Reputation: 48015
I'm about to download a page encoded in UTF-8. So this is my code:
using (WebClient client = new WebClient())
{
client.Headers.Add("user-agent", Request.UserAgent);
htmlPage = client.DownloadString(HttpUtility.UrlDecode(resoruce_url));
var KeysParsed = HttpUtility.ParseQueryString(client.ResponseHeaders["Content-Type"].Replace(" ", "").Replace(";", "&"));
var charset = ((KeysParsed["charset"] != null) ? KeysParsed["charset"] : "UTF-8");
Response.Write(client.ResponseHeaders);
byte[] bytePage = Encoding.GetEncoding(charset).GetBytes(htmlPage);
using (var reader = new StreamReader(new MemoryStream(bytePage), Encoding.GetEncoding(charset)))
{
htmlPage = reader.ReadToEnd();
Response.Write(htmlPage);
}
}
so, it set UTF-8
for the encoding. But the downloaded title, for example, show in my screen as:
Sexy cover: 60 e più di “quei dischi” vietati ai minori
and not as:
Sexy cover: 60 e più di “quei dischi” vietati ai minori
somethings is wrong, but I don't find where. Any ideas?
Upvotes: 0
Views: 1458
Reputation: 134105
The problem is that by the time you get the data it's already been converted.

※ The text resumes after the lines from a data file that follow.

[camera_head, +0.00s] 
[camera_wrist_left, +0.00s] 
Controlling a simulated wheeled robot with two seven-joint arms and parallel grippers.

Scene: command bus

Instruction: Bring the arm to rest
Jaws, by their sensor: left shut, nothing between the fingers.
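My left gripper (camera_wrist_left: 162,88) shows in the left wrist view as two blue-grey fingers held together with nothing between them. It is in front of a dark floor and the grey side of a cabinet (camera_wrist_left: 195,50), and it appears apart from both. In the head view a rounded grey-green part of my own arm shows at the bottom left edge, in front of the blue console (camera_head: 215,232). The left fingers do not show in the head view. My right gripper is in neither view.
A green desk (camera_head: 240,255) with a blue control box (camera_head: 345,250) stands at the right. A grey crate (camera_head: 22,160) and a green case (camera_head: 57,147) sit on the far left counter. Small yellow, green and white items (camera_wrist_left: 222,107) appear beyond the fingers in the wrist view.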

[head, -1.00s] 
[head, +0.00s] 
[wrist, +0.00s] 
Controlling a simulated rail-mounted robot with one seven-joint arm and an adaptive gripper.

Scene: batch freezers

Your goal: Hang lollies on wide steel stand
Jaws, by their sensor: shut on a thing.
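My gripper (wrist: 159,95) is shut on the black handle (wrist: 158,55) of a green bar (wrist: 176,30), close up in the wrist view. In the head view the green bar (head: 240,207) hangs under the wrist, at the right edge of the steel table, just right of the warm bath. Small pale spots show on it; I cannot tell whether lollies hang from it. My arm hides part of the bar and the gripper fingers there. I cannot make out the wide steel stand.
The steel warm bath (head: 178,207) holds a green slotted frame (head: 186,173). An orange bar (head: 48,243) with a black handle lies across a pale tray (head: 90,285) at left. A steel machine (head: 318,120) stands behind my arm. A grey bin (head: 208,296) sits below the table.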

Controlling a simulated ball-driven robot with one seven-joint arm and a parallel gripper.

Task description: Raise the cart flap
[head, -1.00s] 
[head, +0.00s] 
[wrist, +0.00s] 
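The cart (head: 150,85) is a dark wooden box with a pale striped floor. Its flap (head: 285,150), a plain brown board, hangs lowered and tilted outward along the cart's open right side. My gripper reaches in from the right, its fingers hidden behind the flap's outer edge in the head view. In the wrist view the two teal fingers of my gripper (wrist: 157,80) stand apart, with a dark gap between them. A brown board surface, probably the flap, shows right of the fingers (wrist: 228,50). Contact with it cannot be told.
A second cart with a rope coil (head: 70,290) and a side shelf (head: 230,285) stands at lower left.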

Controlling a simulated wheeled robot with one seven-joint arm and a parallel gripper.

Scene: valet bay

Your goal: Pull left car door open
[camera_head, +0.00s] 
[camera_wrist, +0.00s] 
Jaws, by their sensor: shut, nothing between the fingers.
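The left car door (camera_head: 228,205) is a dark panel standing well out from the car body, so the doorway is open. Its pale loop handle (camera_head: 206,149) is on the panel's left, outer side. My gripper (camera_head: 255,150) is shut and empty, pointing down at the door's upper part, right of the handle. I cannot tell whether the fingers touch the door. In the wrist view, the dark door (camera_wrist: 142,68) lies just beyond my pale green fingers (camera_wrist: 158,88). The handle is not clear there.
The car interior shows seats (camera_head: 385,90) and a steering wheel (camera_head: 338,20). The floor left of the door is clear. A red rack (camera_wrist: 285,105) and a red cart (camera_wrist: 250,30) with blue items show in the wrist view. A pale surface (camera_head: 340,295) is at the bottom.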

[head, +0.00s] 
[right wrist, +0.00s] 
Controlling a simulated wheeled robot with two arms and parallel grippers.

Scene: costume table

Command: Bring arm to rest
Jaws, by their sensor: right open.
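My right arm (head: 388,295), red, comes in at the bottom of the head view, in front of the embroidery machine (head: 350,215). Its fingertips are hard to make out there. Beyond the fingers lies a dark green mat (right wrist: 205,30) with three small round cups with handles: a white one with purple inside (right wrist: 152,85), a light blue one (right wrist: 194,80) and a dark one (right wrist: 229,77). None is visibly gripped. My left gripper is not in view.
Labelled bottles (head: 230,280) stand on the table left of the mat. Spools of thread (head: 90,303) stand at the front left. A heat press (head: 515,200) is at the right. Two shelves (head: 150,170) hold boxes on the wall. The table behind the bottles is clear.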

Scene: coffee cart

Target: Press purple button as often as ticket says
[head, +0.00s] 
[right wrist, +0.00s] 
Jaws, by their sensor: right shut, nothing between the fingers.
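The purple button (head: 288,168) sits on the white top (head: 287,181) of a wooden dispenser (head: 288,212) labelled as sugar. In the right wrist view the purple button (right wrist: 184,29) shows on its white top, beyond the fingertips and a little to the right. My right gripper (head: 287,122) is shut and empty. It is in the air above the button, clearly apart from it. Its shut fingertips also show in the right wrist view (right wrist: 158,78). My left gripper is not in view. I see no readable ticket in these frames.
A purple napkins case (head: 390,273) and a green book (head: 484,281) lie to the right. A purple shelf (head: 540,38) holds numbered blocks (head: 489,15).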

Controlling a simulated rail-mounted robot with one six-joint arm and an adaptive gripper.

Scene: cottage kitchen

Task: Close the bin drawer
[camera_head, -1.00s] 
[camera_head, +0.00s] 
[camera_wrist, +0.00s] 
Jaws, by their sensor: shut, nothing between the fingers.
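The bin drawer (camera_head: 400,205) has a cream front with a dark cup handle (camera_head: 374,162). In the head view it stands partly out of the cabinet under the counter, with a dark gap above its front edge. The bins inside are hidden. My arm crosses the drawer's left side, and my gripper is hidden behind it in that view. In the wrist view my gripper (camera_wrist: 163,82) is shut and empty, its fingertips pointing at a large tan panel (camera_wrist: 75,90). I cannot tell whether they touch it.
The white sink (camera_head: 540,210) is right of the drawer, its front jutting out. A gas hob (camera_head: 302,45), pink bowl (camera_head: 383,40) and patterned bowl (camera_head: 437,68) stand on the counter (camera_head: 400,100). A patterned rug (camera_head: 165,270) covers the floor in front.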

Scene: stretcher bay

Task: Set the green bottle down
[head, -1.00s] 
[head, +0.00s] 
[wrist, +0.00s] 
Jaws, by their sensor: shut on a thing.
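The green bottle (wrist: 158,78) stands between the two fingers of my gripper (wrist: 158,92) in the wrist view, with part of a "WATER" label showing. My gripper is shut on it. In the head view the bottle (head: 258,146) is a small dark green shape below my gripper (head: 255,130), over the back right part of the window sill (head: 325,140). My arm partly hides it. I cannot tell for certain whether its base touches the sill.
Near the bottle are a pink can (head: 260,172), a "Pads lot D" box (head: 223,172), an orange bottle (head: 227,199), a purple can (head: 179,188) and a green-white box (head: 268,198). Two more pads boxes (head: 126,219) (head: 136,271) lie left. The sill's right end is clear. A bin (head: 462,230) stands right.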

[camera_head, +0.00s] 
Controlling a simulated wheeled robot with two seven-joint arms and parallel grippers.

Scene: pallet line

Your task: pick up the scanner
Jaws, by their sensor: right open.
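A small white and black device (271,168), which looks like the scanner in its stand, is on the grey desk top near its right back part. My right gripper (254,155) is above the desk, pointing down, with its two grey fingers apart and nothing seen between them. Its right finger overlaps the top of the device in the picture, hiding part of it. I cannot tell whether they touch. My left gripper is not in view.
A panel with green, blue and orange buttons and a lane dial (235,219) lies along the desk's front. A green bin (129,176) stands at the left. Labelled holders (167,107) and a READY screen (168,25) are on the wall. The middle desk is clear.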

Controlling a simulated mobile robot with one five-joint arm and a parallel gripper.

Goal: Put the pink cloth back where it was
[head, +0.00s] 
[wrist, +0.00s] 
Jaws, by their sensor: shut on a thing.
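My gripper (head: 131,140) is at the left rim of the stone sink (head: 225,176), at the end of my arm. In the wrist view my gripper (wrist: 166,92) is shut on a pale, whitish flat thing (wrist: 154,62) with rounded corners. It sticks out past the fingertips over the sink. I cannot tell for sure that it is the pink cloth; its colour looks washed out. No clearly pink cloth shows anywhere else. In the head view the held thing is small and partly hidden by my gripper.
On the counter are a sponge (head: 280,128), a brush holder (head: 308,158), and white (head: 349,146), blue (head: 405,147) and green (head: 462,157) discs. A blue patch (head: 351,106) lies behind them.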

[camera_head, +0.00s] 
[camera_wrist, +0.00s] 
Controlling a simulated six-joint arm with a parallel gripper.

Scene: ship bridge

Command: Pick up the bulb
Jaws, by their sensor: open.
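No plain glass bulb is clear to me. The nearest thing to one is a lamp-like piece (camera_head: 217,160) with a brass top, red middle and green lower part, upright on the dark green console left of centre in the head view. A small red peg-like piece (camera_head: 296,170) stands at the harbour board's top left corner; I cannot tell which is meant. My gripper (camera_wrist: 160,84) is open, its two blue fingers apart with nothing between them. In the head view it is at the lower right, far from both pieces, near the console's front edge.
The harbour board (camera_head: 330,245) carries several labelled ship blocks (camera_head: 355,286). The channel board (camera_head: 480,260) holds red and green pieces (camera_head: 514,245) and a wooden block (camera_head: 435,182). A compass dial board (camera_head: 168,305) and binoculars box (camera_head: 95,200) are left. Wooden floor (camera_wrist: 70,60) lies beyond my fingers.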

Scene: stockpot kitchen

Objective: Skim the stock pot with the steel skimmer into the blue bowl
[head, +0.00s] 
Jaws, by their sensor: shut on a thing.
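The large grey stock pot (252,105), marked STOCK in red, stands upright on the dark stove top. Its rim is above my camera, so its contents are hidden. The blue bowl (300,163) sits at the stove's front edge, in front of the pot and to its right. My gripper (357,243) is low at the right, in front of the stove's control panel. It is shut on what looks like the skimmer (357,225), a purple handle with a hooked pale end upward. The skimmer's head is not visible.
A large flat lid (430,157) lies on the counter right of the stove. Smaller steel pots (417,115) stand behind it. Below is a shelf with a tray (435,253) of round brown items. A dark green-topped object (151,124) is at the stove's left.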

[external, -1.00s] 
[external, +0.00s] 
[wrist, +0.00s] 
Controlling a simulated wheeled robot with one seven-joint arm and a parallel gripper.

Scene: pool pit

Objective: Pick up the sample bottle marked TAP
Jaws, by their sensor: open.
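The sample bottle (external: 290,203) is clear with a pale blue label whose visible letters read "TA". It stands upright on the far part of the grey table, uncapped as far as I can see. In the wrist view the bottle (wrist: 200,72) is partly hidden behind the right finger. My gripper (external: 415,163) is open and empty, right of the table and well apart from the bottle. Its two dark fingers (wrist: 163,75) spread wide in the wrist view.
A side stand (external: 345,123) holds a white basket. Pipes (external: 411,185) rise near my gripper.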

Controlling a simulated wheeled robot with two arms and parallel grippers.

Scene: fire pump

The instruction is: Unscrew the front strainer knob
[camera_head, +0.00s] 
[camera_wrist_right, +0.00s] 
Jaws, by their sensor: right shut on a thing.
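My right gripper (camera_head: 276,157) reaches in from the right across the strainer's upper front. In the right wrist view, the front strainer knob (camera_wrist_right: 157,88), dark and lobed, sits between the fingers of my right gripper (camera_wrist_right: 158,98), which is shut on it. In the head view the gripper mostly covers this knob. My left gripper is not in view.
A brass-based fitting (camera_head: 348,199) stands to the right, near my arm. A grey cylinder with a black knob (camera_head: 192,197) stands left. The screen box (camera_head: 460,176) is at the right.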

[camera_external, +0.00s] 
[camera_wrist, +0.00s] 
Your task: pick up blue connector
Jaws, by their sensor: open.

When WebClient.DownloadString
executes, it gets the raw bytes and converts them to a string using the default encoding. The damage is done. You can't take the resulting string, turn it back into bytes, and re-interpret it.
Put another way, this is what's happening:
// WebClient.DownloadString does, essentially, this.
byte[] rawBytes = DownloadData();
string htmlPage = Encoding.Default.GetString(rawBytes);
// Now you're doing this:
byte[] myBytes = Encoding.Utf8.GetBytes(htmlPage);
But myBytes
will not necessarily be the same as rawBytes
.
If you know what encoding to use beforehand, you can set the WebClient
instance's Encoding
property. If you want to interpret the string based on the encoding specified in the Content-Type header, then you have to download the raw bytes, determine the encoding, and use that to interpret the string. For example:
var rawBytes = client.DownloadData(HttpUtility.UrlDecode(resoruce_url));
var KeysParsed = HttpUtility.ParseQueryString(client.ResponseHeaders["Content-Type"].Replace(" ", "").Replace(";", "&"));
var charset = ((KeysParsed["charset"] != null) ? KeysParsed["charset"] : "UTF-8");
var theEncoding = Encoding.GetEncoding(charset);
htmlPage = theEncoding.GetString(rawBytes);
Upvotes: 5